Matinale d'Objectif News : "3A doit entrer à nouveau dans une phase de croissance"

Directeur général de 3A, Henri-Jacques Buchet était ce 10 juin l'invité de la Matinale organisée par Objectif News au Casino Théâtre Barrière de Toulouse. En présence de près d'une centaine de chefs d'entreprises, de décideurs et d'élus, il a évoqué le redressement de 3A depuis 2004, ses spécificités de coopérative et son positionnement assumé sur les marques de distributeur. Il analyse également les tensions sur le marché de l'agroalimentaire et les perspectives de croissance du groupe.
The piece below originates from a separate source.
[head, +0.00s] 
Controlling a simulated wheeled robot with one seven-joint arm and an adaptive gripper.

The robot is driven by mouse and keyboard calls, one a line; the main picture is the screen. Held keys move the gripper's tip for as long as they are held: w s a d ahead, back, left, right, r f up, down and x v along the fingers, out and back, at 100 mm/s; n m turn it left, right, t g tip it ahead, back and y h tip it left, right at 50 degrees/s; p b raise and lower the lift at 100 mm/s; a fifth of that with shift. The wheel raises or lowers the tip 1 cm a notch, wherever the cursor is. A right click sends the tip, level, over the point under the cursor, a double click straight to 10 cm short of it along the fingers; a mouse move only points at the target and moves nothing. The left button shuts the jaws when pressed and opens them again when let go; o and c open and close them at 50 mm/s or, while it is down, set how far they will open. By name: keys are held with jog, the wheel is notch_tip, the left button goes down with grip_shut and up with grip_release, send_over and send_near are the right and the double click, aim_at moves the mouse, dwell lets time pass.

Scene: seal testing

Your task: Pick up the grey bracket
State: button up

Avec plus de 2200 salariés, 2500 producteurs de lait affiliés sur le grand quart sud-ouest de la France et un chiffre d'affaires de 650 millions d'euros en 2009, 3A est incontestablement le plus gros acteur de l'agroalimentaire en Midi-Pyrénées. Considéré comme une entreprise de « taille intermédiaire » face aux mastodontes nationaux et internationaux du secteur, le groupe a su se remettre en question pour surmonter d'importantes difficultés financières au milieu des années 2000. « Personne ne connaissait l'ampleur des dégâts en 2004 lorsque ce poste de directeur général m'a été proposé, reconnaît son directeur général Henri-Jacques Buchet. C'est en restructurant la dette, en cédant des actifs tels que Lactalis ou les Eaux d'Alet et en réalisant un plan social sur Toulouse, et surtout en tenant nos engagements, que nous avons réussi à regagner la confiance de nos partenaires et à sauver le groupe .»

3A a ainsi vécu un véritable recentrage sur ses métiers forts en l'espace de quelques années. L'activité de la coopérative s'articule désormais autour de quatre filiales, les Fromageries occitanes (250 millions d'euros de chiffre d'affaires et 1000 salariés), le spécialiste du surgelé Boncolac (100 millions d'euros et 500 salariés), Yéo pour les produits frais et Bonilait Protéines (produits laitiers pour l'industrie alimentaire et l'alimentation animale). Mais pour son directeur général, ce qui fait la force de 3A, c'est avant tout son statut de coopérative. Et d'expliquer : « La coopération est une véritable alternative aux groupes capitalistiques purs et durs et aux groupes familiaux. Nous fonctionnons selon deux principes : 100 % du capital du groupe est détenu par nos producteurs de lait et lors de nos conseils d'administration, un homme égale une voix. Ce système nous permet de nous inscrire dans la durée. Il garantit que nous préservions des emplois sur des territoires parfois reculés. Il est inconcevable que j'aille demain délocaliser pour aller faire des tartes tatin au Maroc ! »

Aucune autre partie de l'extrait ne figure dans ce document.